Cardless Switch doesn't make sense. Unlike PS5, where the BR drive ia major BOM expense, the card slot is peanuts and doesn't really bring any other advantages to the device (doesn't make it smaller, or significsntly cheaper). It only drives users to digital, which highlights the inadequate 32GB storage. They could up it to the 64GB or even 128GB, but that would be increasing their BOM.

The biggest thing is, third parties, especially those with free to play service games really really want their games to be able to be downloable into the internally memory out of the box without additional investments for MicroSDs. Releasing a cut down 32GB Switch with no card slot would put further pressure on users using the 24~GB available to games , which could mean these 15-20GB downloads would not work if there's a 5-6GB Nintendo first party game already installed.
 
Hm, good analogy but this is a graphical thread after all.

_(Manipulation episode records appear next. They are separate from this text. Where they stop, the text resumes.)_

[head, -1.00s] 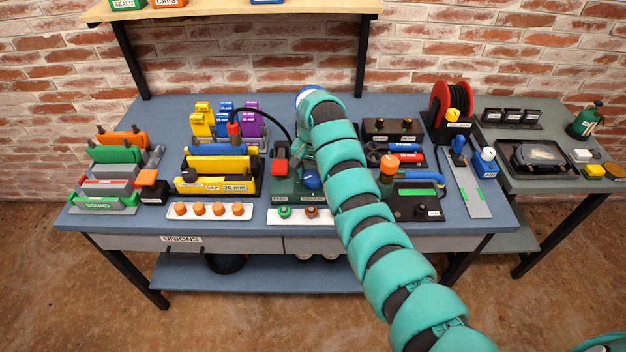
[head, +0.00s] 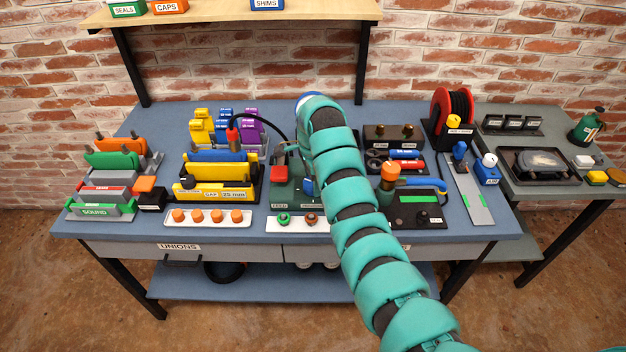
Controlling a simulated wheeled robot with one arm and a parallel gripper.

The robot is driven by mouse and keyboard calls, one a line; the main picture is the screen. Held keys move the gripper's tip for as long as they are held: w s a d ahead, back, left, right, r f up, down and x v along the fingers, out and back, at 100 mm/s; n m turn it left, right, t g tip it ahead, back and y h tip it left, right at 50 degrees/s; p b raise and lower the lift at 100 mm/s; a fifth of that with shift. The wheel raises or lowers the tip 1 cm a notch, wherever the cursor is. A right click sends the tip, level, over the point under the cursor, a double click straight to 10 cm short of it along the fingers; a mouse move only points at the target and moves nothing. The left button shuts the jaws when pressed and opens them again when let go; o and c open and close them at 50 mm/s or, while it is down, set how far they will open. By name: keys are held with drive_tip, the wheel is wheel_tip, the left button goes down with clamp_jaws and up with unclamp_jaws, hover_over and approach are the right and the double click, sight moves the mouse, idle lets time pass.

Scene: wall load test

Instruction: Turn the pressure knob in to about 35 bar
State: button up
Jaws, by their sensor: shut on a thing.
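The blue pressure knob (head: 308,187) is on the front of a dark green unit (head: 285,191) near the middle of the bench. Only its left part shows; my teal arm covers the rest. A red block (head: 280,173) sits on the unit's left side. My arm reaches up from the lower right and bends down behind its own upper links. My gripper is hidden there, so its contact with the knob cannot be seen. No pressure reading can be made out.
An orange-topped green cylinder (head: 389,178) stands right of my arm. A white strip with a green and a brown knob (head: 310,219) lies in front of the unit. A black hose (head: 262,112) arches at its left. Yellow blocks (head: 215,184) stand further left.

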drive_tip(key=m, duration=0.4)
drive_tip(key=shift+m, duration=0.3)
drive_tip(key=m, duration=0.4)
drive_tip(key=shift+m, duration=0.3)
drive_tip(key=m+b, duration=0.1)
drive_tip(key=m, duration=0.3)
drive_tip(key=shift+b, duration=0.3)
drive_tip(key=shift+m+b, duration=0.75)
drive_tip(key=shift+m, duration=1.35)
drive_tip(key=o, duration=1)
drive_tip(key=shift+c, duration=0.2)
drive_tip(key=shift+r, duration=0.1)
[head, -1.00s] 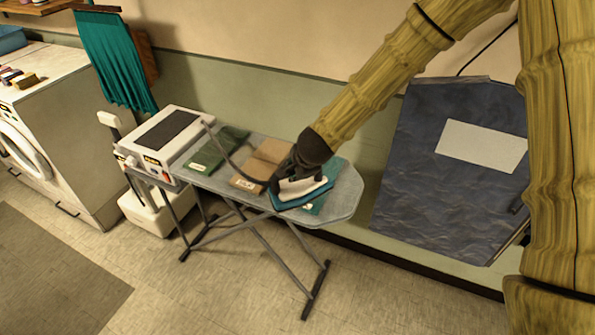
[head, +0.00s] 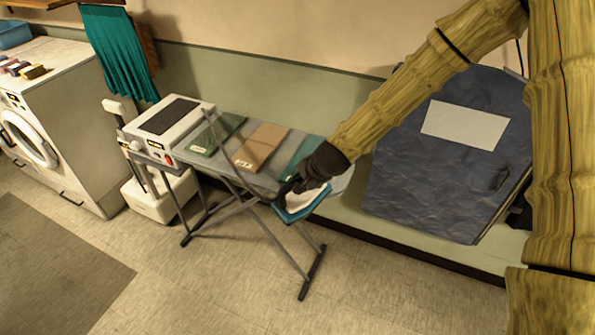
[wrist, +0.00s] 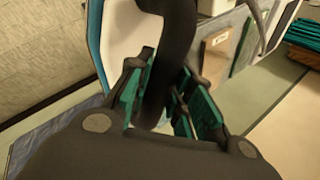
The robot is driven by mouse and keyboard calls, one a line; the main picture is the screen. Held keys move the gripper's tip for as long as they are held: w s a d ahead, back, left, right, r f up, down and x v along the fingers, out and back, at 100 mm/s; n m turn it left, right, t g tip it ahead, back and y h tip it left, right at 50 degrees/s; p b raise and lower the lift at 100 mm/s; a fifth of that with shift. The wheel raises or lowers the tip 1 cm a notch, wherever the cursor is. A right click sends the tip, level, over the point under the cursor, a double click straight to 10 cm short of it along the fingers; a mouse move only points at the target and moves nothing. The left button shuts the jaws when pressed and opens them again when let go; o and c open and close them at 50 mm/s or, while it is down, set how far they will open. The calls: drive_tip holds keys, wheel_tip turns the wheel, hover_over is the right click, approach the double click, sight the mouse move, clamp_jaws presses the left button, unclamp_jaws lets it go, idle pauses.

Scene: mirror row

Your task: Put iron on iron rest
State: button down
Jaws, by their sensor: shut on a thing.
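The iron (head: 303,202), white with a teal base, is at the front edge of the ironing board (head: 258,182), toward its right end. It partly overhangs the edge in the head view; I cannot tell whether it touches the board. My gripper (head: 294,184) is shut on its dark handle, which shows between the finger pads in the wrist view (wrist: 172,62). A white station with a dark ribbed plate (head: 166,116) on top, seemingly the iron rest, stands at the board's left end. A cord runs from the iron toward it.
Green (head: 214,135), tan (head: 262,146) and teal (head: 300,158) folded cloths lie in a row on the board. A washer (head: 55,130) stands at the left. A dark blue panel (head: 440,180) leans on the wall at right.

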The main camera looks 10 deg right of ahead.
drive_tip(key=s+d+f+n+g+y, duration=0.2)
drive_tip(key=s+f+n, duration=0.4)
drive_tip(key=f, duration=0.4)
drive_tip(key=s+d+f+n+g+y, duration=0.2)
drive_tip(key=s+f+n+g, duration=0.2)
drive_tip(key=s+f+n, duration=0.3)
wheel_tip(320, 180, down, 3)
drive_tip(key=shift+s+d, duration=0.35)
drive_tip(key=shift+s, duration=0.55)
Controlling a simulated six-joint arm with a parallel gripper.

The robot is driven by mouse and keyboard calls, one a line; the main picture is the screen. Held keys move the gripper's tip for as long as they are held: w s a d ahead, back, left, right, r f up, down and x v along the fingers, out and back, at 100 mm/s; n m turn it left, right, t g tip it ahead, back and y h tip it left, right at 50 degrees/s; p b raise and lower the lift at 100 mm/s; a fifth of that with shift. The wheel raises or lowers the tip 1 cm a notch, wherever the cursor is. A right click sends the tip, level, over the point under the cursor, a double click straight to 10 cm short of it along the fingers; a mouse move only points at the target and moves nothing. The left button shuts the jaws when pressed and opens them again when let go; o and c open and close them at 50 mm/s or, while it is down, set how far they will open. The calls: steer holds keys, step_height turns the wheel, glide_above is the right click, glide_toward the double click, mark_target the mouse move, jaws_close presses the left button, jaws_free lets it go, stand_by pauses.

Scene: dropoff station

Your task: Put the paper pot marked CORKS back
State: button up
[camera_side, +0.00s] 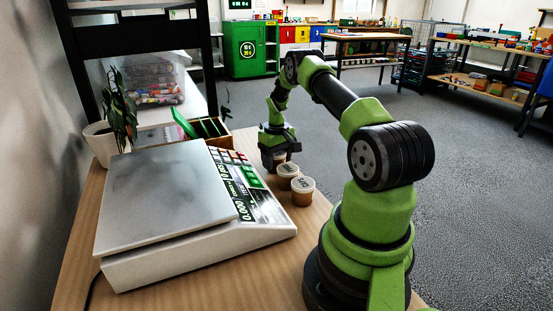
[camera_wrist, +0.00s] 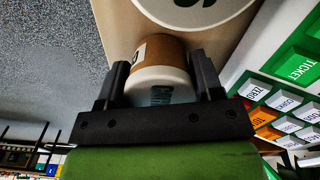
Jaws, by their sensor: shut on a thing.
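My gripper (camera_wrist: 161,76) is shut on a brown paper pot (camera_wrist: 160,50) with a white lid; the dark lettering on the lid is partly cut off by the gripper and looks like it starts with CO. In the side view my gripper (camera_side: 279,153) is at the far end of a short row of pots, with the held pot mostly hidden under it. Two more lidded pots stand on the wooden bench, a middle pot (camera_side: 288,172) and a near pot (camera_side: 302,191); their lid lettering is too small to read. Whether the held pot touches the bench I cannot tell.
A counting scale (camera_side: 170,195) with a flat steel pan and keypad stands left of the pots. The bench edge (camera_side: 318,178) is close right of the pots.

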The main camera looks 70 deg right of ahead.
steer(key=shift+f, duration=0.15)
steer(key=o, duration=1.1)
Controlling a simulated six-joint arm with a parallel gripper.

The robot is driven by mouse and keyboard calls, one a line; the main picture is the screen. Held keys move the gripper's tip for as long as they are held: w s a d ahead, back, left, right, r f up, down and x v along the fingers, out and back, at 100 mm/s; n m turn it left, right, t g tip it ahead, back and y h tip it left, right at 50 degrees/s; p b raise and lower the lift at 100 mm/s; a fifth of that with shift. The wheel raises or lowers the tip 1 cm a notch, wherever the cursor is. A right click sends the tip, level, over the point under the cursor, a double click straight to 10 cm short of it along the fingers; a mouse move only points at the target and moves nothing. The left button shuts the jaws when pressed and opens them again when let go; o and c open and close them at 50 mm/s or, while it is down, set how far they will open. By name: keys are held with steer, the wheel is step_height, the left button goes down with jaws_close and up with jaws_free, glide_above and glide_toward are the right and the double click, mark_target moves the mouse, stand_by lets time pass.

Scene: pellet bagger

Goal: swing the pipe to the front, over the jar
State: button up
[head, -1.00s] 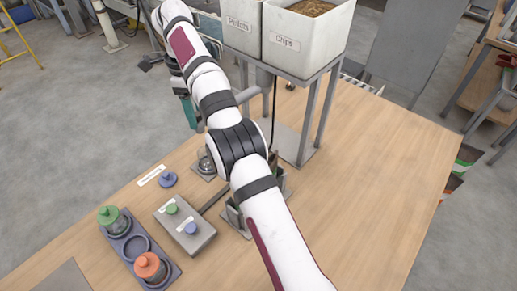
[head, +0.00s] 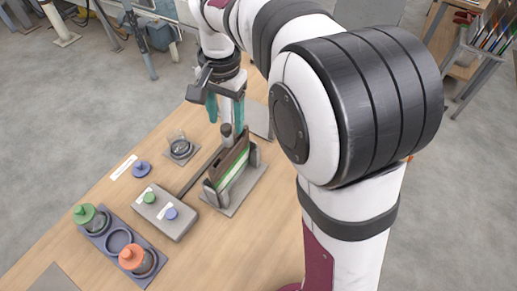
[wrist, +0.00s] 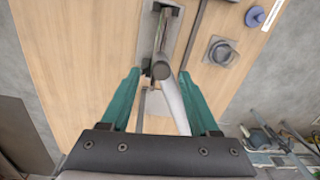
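The pipe (wrist: 174,104) is a pale grey tube with a dark round end, seen in the wrist view between my two teal fingers. My gripper (wrist: 160,76) is open, with one finger on each side of the pipe and gaps visible. In the head view my gripper (head: 225,110) points down behind the slotted bag holder (head: 218,190), with a dark stub (head: 226,130) just below it. The clear jar (head: 180,146) stands on a small square plate to the left of the holder; it also shows in the wrist view (wrist: 221,51). My arm hides much of the pipe in the head view.
A blue lid (head: 141,169) lies beside a white label. A dark tray (head: 118,240) holds green-topped and orange-topped jars at the front left. My arm hides the hoppers.

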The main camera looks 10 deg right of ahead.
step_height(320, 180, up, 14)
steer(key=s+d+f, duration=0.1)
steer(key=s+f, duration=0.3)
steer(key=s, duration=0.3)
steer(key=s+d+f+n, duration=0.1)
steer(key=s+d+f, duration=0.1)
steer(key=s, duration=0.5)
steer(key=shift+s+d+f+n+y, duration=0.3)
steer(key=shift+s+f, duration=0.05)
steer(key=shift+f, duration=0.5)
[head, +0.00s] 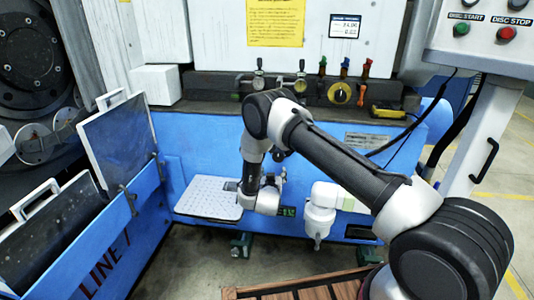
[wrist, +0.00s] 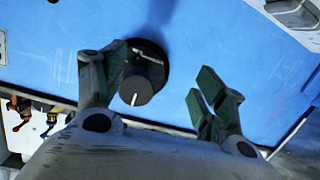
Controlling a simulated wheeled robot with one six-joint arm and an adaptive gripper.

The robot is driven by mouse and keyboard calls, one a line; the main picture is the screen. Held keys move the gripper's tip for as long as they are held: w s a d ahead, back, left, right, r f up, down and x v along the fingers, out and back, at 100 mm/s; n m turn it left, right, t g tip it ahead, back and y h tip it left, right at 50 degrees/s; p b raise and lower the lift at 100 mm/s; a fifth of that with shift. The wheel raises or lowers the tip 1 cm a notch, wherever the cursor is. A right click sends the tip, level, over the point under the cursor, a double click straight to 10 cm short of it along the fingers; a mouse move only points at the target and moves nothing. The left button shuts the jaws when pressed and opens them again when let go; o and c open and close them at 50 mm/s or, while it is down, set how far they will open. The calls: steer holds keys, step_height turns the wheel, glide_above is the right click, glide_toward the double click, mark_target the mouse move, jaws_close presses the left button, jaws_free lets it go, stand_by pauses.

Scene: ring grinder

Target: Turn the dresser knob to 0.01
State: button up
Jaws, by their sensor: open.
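The dresser knob (wrist: 138,84) is a round black knob with a white pointer line, on the blue machine panel (wrist: 220,40) in the wrist view. My gripper (wrist: 160,80) is open, with a green-padded finger on each side of the knob. The knob lies close to the left finger, and a wider gap separates it from the right finger. I cannot tell whether the left finger touches it. In the head view my arm reaches down in front of the blue machine front (head: 210,135), and I cannot make out the knob there.
A small display (head: 345,26) is on the white cabinet above; its digits are too small to read surely. A white perforated plate (head: 209,198) is left of my gripper. A wooden pallet (head: 300,288) lies in front.

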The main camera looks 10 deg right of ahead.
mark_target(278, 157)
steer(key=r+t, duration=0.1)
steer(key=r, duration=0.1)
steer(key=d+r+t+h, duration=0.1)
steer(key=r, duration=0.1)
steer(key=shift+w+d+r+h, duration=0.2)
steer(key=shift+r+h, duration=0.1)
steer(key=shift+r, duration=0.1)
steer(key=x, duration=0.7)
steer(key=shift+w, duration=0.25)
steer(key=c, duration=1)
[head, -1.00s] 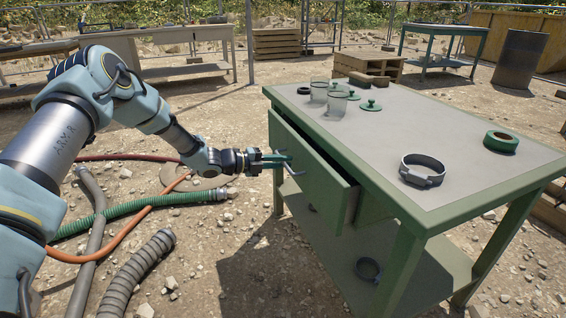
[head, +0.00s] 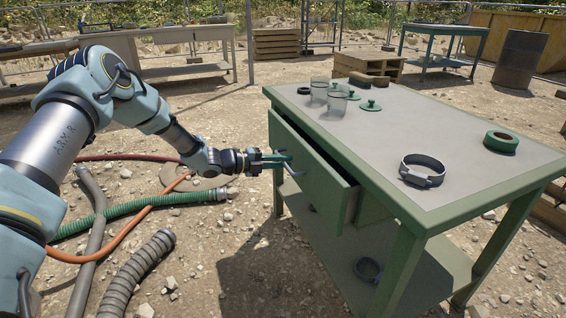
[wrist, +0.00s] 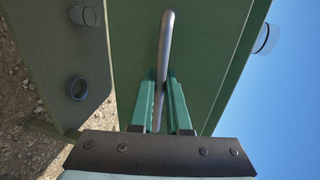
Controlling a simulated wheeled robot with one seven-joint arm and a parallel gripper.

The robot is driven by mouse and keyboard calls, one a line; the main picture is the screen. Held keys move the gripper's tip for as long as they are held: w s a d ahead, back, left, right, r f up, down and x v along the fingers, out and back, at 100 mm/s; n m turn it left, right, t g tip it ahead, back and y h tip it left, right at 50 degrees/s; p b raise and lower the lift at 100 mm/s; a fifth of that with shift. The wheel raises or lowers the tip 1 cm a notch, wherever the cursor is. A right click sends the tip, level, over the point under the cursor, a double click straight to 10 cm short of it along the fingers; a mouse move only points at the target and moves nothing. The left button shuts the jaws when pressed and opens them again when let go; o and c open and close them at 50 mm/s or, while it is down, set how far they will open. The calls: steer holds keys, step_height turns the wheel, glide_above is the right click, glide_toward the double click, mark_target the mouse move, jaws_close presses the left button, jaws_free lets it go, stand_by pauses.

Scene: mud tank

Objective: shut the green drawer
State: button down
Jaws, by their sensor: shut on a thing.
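The green drawer (head: 308,177) sticks out from the left side of the green workbench, partly open, with a dark gap along its top. Its metal bar handle (head: 291,168) is on the drawer front. My gripper (head: 277,161) is at the handle, its green fingers shut on the bar. In the wrist view the handle (wrist: 166,45) runs between the two fingertips (wrist: 161,80), and the drawer front (wrist: 205,50) is just beyond them. The drawer's inside is mostly hidden.
The bench top (head: 410,130) holds two glass jars, green lids, a green tape roll (head: 500,142) and a metal clamp ring (head: 422,170). A ring lies on the lower shelf (head: 368,268). Hoses (head: 140,208) lie on the ground below my arm.

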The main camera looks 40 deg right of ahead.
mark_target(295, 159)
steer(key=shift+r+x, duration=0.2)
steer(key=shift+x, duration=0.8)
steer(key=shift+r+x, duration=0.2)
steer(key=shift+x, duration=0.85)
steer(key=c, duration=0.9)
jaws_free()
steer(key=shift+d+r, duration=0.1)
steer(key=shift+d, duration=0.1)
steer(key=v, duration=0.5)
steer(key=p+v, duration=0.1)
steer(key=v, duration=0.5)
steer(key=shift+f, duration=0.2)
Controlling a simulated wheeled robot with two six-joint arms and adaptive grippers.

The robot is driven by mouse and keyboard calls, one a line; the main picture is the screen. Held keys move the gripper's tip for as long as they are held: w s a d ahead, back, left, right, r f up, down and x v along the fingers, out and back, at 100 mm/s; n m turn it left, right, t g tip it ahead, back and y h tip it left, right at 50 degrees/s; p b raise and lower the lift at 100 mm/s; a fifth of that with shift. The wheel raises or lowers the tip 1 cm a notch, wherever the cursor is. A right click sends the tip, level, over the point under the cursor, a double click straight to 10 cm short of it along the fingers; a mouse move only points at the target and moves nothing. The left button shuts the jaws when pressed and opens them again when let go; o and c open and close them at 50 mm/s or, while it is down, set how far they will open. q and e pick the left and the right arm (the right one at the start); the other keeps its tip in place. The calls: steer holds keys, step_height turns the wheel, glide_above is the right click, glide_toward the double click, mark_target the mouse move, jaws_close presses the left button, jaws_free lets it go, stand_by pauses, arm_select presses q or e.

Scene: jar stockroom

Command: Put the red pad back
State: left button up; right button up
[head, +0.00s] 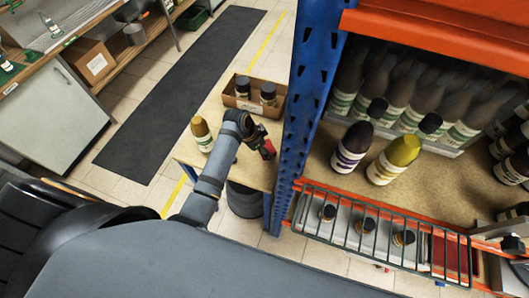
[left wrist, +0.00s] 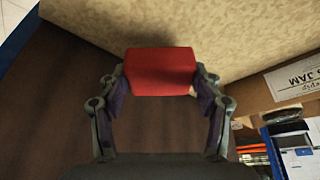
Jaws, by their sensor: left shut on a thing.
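My left gripper (head: 266,147) is shut on a red pad (left wrist: 160,72). In the left wrist view both fingers press on the sides of the pad, which looks like a plain red block. In the head view the red pad (head: 268,150) shows in part at the gripper's end, over the small wooden table (head: 256,172) beside the blue post. Whether the pad touches the table surface is not clear. Another red surface (head: 445,252) shows behind the wire guard at the lower right. My right gripper is not in view.
A cardboard box (head: 270,109) with two dark-lidded jars and a yellow-topped bottle (head: 201,133) stand on the small table. The blue post (head: 303,95) rises close to my gripper. Shelf bottles (head: 352,149) and a wire guard (head: 345,235) are at the right.

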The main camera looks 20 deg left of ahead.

Switch games clearly lack the quality geometry, shaders and illumination from PS4/One titles no matter how much they try to hide it. Until now, graphical artstyles have been a crutch for not being able to keep up with those things... Now? We're certainly playing in those ballparks and more, only if their studios are as technically talented as they say to be.
Yet, by your own admission you admit they aren’t as technically versed. To make a statement that they should unequivocally be at a standard they aren’t, given they have the “skills and expertise” means absolutely nothing. Yes, their image quality should jump. Nobody is debating otherwise.

Technically talented as they claim to be? Or people claim them to be?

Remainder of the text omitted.